Перед нами стоит здесь гносеологическая проблема, совершенно новая для философии естествознания, где до сих пор всякое описание опытных фактов основывалось на предположении, что можно четко разграничить поведение объектов от средств наблюдения; это предположение уже входит в обычные способы выражения нашего языка. Оно не только вполне оправдывается повседневным опытом, но и составляет даже главное основание классической физики, получившей такое замечательное завершение именно благодаря теории относительности. Однако дело меняется, как только мы переходим к явлениям, подобным индивидуальным атомным процессам, которые по самой своей природе существенно определяются взаимодействием исследуемых объектов с измерительными приборами, характеризующими экспериментальную установку; в этом случае мы вынуждены пристальнее рассмотреть вопрос, какого же рода информацию о таких объектах мы можем получить. В этом отношении мы должны прежде всего отдать себе отчет в том, что цель всякого физического опыта есть получение данных при воспроизводимых и поддающихся словесной передаче условиях. Эта цель не оставляет нам никакого другого выбора, как пользоваться повседневными понятиями, может быть улучшенными терминологией классической физики, не только при описании устройства и работы измерительных приборов, но также и при описании получаемых экспериментальных результатов. С другой стороны, столь же важно понять, что именно это обстоятельство и указывает нам, что ни один результат опыта, касающегося явления, в принципе лежащего вне области классической физики, не может быть истолкован как дающий информацию о независимых свойствах объектов (свойствах объектов самих по себе). Более того, эти результаты внутренне связаны с определенной ситуацией, в описание которой столь же существенно, как и объект, входят и измерительные приборы, взаимодействующие с объектом. Этот последний факт дает прямое объяснение кажущихся противоречий, которые появляются, если данные об атомных объектах, полученные в разных экспериментальных установках, пытаться комбинировать в связную картину объекта.

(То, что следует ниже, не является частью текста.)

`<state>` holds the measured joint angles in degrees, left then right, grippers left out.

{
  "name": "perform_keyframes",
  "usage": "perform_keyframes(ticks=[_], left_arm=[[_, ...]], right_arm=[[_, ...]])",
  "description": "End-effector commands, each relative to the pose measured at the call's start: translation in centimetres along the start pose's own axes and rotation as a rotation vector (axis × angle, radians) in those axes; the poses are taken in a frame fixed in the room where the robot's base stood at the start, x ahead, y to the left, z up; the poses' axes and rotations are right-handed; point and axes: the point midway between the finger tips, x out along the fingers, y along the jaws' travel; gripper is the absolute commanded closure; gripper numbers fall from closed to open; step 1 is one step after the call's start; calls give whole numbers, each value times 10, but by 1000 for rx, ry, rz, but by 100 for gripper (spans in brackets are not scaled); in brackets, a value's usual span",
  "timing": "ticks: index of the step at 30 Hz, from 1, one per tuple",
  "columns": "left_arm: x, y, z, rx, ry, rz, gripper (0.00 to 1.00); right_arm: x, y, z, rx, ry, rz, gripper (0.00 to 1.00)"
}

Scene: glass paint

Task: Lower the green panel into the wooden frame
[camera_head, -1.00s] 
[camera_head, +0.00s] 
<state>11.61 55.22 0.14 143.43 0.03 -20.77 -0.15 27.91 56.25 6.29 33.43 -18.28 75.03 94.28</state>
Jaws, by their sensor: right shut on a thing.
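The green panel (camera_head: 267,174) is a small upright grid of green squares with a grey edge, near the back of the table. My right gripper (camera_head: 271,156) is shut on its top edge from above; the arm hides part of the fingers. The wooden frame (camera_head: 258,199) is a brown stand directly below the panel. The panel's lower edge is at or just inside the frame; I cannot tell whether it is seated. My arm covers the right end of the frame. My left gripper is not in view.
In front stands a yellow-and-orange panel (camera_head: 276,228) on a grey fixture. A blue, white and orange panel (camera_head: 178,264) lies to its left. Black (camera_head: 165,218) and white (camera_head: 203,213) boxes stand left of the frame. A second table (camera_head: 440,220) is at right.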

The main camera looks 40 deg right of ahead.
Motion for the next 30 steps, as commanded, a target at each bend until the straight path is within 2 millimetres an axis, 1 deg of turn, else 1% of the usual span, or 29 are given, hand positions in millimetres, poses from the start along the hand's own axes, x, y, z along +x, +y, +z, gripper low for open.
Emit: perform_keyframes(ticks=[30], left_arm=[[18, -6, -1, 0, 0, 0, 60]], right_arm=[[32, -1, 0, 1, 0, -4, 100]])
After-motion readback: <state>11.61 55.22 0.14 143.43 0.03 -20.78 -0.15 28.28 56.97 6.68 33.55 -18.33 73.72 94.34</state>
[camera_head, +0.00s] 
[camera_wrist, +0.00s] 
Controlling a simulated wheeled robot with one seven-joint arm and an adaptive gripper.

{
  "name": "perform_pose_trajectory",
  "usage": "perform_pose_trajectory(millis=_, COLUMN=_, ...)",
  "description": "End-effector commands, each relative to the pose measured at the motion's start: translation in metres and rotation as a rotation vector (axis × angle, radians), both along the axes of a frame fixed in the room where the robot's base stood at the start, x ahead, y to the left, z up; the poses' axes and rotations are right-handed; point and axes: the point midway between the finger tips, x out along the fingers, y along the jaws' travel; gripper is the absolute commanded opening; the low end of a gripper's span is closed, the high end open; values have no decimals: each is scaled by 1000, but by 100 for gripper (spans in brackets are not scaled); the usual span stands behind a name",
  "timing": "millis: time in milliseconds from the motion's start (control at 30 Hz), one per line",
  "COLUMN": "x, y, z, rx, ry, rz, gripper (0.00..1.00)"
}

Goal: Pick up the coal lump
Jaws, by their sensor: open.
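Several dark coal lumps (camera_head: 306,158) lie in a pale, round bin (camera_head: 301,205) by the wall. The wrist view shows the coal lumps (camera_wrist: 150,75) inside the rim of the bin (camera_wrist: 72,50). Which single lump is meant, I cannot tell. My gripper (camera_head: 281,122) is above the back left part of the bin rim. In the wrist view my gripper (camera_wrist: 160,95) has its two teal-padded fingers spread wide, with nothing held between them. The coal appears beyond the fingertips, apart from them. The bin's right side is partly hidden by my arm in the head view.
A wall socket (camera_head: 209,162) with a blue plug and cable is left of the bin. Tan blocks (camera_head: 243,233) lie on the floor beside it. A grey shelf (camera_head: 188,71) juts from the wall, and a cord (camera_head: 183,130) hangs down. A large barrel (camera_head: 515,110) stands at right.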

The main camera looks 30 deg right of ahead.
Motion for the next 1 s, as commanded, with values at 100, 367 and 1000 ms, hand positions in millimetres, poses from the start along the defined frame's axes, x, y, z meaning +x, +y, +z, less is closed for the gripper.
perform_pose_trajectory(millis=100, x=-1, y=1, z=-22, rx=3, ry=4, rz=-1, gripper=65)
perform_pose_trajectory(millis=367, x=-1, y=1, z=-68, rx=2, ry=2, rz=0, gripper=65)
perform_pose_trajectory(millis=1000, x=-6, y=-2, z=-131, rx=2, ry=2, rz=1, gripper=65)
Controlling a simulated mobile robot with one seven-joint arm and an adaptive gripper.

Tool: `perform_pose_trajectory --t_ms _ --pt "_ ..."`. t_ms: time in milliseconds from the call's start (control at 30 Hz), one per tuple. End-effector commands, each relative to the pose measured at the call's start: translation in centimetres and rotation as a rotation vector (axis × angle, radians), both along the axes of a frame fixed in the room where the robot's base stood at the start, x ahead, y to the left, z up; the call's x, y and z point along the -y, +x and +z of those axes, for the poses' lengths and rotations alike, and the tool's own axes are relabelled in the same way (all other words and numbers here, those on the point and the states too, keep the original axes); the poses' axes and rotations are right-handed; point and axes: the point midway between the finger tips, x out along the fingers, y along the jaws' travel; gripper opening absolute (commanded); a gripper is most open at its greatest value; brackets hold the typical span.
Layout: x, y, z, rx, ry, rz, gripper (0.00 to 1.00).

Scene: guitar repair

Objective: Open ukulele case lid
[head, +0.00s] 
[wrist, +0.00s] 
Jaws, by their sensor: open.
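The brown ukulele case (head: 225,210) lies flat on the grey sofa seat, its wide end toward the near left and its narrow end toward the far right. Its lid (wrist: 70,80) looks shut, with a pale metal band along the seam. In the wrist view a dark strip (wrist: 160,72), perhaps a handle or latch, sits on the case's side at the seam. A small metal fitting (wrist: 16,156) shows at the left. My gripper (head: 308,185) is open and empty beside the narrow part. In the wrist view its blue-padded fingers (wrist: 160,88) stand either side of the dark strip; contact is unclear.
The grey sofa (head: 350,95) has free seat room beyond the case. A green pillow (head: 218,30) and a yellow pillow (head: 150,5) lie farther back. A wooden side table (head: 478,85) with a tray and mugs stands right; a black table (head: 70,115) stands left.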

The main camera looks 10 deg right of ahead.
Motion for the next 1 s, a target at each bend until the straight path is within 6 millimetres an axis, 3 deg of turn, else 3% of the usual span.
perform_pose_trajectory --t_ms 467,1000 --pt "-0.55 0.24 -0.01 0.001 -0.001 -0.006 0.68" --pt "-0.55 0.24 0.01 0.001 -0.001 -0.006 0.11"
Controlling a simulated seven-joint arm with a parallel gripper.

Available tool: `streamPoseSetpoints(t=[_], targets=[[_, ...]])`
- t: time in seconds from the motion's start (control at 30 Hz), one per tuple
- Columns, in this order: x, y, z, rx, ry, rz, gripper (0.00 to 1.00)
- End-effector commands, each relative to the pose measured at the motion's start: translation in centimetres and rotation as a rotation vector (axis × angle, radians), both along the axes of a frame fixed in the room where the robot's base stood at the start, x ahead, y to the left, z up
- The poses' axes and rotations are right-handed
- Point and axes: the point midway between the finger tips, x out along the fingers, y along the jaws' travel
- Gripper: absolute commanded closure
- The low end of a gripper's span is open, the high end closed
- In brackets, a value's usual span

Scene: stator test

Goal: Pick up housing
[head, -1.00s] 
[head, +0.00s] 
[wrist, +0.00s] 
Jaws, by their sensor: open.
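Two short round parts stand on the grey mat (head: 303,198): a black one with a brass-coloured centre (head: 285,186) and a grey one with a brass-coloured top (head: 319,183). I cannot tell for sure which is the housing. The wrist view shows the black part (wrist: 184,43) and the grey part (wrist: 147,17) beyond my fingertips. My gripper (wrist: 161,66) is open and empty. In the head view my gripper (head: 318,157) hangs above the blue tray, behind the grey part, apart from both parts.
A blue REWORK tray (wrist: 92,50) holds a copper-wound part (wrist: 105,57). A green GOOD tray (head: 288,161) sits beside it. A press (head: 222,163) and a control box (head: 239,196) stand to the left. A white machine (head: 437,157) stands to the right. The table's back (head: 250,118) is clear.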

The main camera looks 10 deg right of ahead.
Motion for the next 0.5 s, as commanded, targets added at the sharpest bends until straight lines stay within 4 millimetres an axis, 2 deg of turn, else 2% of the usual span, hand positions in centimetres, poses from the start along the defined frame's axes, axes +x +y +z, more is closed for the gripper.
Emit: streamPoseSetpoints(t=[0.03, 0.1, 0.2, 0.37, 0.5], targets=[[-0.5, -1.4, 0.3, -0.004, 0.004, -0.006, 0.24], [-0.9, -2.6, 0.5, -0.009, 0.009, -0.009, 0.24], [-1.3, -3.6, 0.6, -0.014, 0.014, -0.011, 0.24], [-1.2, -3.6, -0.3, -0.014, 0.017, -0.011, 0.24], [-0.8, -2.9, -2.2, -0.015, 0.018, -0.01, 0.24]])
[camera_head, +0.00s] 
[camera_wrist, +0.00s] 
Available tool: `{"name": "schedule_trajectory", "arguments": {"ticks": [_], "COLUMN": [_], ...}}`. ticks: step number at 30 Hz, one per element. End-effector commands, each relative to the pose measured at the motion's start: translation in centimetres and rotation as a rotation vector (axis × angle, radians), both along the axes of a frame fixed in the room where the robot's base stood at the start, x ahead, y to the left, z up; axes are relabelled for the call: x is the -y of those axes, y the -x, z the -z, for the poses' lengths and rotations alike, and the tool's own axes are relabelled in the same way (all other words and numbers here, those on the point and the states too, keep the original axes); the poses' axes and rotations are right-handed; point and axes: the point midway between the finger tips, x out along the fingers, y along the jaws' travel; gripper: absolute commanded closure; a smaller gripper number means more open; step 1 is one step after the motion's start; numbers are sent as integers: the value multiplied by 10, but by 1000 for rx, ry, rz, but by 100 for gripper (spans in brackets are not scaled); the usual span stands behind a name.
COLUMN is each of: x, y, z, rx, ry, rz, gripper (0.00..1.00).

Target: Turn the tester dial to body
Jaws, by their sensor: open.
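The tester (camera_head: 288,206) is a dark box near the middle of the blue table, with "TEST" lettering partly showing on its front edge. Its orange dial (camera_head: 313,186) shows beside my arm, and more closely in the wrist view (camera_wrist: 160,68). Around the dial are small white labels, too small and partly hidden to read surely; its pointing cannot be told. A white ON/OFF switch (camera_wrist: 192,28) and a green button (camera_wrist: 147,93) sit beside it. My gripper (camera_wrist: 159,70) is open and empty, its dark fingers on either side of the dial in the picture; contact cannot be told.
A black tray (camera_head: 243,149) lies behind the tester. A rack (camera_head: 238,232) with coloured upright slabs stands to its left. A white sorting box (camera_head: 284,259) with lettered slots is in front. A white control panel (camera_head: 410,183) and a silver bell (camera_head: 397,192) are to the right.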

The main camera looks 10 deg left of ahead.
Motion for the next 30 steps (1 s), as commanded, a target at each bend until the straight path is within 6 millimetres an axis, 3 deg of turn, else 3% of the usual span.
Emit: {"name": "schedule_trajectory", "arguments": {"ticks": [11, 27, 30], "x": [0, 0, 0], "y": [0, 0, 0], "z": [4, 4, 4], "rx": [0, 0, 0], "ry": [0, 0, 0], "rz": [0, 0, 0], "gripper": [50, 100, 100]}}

Информацию о поведении атомных объектов, полученную при определенных условиях опыта, можно, однако, адекватно характеризовать (согласно терминологии, часто употребляемой в атомной физике) как дополнительную к любой информации о том же объекте, полученной в какой-то другой экспериментальной установке, исключающей выполнение первых условий. Хотя такого рода информации не могут быть скомбинированы при помощи обычных понятий в единую картину объекта, они, несомненно, представляют одинаково важные стороны всякого знания исследуемого объекта, какое может быть получено в этой области. Действительно, признание такого дополнительного характера механических аналогий, при помощи которых пытались представить себе индивидуальные акты излучения, привело к вполне удовлетворительному разрешению упомянутых выше загадок о свойствах света. И точно так же, лишь принимая во внимание соотношение дополнительности между различными опытами над поведением атомных частиц, удалось найти ключ для понимания поразительного контраста между свойствами обыкновенных механических моделей и своеобразными законами устойчивости, управляющими атомными структурами и образующими основу для всякого обстоятельного объяснения характерных физических и химических свойств материи.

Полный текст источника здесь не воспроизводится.